### Exercise
Quote precisely the run of lines opening with the line containing "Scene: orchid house" and closing with the line containing "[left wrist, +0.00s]", and nothing else.
----- Dataset content -----
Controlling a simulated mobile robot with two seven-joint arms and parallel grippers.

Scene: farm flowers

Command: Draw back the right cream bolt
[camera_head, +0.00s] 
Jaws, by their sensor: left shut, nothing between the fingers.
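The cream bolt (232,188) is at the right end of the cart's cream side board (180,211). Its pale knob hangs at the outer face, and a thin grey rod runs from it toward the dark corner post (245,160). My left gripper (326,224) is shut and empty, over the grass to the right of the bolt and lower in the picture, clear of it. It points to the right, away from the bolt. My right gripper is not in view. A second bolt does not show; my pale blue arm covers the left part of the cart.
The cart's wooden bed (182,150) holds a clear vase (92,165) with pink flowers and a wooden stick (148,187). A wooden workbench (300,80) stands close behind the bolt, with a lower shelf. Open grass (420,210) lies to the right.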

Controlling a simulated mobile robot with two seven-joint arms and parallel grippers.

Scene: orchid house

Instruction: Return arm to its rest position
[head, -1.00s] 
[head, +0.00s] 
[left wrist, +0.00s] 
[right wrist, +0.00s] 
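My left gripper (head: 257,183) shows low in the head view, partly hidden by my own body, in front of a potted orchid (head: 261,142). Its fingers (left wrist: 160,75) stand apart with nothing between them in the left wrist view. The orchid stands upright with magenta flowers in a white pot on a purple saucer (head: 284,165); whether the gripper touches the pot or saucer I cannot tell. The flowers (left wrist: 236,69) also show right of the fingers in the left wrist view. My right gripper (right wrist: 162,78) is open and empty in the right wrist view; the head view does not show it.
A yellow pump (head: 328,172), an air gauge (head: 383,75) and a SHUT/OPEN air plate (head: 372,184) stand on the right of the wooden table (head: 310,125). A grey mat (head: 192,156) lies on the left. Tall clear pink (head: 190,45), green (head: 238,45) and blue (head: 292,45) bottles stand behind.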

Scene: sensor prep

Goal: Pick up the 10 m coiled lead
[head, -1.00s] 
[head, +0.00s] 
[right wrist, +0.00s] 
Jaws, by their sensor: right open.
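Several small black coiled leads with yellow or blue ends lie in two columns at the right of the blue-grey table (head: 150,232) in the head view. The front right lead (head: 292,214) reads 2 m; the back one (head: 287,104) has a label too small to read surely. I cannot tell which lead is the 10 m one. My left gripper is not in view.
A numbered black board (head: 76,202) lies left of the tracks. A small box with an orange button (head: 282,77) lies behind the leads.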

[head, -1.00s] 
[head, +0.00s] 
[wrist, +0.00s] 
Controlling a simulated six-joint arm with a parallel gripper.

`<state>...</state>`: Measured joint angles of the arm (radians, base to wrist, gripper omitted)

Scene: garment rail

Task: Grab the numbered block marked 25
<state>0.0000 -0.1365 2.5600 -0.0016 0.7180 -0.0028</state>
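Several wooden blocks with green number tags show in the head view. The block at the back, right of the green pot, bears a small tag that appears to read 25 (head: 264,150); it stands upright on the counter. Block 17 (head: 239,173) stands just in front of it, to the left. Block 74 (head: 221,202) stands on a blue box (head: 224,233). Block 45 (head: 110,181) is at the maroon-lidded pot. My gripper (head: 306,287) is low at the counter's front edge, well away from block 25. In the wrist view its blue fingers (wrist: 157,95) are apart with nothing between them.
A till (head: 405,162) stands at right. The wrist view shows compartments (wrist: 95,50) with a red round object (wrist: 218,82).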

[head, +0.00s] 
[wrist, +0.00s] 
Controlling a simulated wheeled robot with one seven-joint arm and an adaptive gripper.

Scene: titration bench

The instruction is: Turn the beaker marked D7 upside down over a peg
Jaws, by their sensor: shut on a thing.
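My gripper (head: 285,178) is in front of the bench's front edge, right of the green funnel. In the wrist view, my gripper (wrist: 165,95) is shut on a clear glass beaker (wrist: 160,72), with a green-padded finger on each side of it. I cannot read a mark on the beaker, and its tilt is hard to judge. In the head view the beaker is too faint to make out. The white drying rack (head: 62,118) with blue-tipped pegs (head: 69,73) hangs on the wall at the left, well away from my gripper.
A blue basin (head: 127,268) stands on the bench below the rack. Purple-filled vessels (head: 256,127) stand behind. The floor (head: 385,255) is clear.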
-----
### Correct result
Scene: orchid house

Instruction: Return arm to its rest position
[head, -1.00s] 
[head, +0.00s] 
[left wrist, +0.00s] 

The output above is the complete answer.